YOUR INSTRUCTIONS ▸
Find out how many lines of the material contain the string "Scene" and give only that figure.

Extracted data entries
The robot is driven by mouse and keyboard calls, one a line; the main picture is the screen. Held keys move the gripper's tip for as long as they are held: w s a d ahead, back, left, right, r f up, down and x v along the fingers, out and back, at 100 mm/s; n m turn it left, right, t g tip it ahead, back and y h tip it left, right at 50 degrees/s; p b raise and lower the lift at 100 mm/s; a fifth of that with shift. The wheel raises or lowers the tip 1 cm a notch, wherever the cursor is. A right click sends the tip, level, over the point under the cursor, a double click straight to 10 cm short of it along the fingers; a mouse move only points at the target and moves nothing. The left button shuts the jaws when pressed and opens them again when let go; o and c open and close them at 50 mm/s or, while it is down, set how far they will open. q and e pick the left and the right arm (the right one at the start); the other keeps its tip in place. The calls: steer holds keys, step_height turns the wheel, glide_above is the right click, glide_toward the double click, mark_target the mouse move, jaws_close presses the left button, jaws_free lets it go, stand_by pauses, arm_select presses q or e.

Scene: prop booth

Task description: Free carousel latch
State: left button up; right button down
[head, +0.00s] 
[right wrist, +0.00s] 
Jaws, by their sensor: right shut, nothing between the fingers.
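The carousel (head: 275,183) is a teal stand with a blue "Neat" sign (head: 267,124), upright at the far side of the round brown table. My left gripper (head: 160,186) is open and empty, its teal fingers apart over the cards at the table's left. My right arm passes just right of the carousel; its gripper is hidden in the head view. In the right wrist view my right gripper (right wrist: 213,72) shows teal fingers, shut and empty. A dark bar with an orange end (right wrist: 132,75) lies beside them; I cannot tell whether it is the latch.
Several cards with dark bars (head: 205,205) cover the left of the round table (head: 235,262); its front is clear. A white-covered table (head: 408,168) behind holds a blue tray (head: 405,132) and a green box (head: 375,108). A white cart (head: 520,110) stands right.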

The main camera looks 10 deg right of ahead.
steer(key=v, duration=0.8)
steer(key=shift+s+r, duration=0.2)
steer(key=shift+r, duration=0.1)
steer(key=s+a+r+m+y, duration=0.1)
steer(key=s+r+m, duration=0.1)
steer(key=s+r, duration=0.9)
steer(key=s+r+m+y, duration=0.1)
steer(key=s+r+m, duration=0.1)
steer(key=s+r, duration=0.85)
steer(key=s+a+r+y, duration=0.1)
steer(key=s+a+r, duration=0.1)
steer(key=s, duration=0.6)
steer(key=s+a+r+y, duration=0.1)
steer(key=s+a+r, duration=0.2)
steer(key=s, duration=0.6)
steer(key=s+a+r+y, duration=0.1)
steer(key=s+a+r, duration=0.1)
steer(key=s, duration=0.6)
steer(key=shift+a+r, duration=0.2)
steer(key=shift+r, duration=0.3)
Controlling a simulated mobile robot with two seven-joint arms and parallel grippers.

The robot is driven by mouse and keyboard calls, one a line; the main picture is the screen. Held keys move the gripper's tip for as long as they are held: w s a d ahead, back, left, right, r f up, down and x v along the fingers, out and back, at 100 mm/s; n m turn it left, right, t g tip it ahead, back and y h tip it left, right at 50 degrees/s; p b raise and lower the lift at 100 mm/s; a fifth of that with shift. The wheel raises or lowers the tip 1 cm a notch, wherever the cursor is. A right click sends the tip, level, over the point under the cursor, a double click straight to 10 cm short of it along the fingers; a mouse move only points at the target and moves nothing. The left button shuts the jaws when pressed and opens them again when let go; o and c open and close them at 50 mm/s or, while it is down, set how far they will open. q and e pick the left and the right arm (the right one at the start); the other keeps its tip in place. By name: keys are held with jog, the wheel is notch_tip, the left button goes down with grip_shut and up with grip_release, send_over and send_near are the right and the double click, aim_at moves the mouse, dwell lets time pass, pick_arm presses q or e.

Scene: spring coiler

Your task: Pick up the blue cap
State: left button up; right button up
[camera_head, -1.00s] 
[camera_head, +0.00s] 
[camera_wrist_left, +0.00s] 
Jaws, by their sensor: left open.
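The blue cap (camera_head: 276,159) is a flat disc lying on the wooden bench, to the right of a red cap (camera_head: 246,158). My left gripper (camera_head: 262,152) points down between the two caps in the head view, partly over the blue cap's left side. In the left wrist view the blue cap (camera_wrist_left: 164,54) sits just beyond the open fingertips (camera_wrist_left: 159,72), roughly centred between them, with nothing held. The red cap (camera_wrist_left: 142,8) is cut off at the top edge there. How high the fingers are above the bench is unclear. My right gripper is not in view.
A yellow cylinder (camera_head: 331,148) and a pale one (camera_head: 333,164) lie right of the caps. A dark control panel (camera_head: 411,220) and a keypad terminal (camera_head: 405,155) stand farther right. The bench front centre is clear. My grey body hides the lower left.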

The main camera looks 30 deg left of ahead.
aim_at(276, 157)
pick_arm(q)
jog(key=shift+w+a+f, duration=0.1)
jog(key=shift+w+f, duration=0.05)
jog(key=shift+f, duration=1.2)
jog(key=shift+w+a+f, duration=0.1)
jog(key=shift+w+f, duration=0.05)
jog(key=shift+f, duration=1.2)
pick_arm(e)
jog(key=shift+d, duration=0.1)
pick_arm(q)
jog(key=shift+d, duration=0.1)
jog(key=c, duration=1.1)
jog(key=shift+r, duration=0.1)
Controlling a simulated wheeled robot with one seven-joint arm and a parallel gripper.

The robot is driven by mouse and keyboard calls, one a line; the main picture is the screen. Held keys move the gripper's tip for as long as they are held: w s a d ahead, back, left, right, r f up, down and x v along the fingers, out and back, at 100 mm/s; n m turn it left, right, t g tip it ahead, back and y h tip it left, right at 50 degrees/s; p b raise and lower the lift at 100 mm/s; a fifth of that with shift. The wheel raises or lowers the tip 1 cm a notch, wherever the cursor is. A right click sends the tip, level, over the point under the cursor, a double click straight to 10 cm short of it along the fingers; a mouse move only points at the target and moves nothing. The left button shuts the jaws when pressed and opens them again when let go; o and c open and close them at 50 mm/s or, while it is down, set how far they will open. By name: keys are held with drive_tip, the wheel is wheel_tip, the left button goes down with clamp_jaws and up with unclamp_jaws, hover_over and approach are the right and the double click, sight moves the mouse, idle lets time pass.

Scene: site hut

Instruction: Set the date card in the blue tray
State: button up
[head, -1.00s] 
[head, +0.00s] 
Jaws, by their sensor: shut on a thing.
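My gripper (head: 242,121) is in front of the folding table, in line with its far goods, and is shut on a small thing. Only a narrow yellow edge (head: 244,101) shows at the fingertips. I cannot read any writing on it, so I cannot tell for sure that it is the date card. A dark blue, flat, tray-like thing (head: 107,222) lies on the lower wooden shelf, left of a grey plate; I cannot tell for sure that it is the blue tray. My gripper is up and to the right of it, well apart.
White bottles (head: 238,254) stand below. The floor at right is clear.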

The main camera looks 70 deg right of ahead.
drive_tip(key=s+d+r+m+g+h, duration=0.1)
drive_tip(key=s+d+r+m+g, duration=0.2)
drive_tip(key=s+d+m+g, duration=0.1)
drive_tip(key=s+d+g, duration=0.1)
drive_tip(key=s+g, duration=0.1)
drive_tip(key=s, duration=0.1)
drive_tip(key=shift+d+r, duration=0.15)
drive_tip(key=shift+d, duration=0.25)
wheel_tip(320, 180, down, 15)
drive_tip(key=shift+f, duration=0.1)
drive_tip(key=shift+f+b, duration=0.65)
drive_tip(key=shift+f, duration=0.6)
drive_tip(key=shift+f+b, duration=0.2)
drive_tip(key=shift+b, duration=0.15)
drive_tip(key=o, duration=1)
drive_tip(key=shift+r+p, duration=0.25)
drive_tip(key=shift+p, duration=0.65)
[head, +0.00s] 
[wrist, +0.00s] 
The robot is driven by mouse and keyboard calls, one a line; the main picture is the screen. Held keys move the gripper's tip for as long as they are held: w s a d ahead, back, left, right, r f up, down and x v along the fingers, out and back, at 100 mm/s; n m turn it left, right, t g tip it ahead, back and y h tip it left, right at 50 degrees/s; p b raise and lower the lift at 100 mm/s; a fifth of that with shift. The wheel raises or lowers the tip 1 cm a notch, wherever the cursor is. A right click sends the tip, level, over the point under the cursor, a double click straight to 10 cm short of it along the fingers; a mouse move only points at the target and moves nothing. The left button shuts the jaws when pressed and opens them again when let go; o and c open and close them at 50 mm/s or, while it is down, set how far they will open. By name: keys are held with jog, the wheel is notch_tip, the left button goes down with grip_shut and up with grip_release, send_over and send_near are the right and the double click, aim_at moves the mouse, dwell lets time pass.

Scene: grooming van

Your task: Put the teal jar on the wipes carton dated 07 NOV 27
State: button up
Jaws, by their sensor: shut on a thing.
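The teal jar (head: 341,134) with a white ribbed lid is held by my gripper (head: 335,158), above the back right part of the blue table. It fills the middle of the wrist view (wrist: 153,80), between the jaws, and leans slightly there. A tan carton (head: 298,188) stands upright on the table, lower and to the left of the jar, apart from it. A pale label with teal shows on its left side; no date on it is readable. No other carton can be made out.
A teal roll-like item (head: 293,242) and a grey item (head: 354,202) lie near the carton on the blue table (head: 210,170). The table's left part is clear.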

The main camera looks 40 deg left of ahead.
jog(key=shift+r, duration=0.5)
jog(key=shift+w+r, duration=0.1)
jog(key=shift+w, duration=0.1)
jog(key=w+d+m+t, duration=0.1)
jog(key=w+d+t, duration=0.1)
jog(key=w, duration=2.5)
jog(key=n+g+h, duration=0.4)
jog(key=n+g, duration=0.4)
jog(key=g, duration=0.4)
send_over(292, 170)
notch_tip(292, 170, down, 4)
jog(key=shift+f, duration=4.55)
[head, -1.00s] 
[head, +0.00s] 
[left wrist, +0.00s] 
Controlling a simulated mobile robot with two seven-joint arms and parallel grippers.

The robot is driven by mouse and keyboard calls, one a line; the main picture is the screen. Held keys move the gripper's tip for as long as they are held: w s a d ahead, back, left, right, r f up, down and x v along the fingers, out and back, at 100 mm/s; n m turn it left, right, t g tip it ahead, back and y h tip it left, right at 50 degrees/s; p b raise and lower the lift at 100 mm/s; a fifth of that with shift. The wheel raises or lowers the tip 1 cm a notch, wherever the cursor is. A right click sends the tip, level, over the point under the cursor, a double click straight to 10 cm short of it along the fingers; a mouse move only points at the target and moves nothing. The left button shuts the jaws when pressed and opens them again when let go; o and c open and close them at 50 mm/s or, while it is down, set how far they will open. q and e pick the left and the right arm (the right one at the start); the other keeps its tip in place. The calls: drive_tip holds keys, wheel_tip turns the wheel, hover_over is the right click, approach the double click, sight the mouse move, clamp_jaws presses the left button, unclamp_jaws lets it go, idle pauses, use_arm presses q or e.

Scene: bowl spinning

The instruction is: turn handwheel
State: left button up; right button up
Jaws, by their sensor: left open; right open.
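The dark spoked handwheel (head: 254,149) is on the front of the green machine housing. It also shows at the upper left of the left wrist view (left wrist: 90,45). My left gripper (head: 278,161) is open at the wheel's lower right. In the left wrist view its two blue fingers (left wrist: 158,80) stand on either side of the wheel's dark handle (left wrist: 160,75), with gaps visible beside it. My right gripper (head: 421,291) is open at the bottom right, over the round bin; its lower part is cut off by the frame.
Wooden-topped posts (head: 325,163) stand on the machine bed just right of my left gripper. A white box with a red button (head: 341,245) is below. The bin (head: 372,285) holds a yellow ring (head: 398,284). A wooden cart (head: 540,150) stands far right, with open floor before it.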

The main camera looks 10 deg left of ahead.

RESPONSE TO THE EXERCISE ▸
5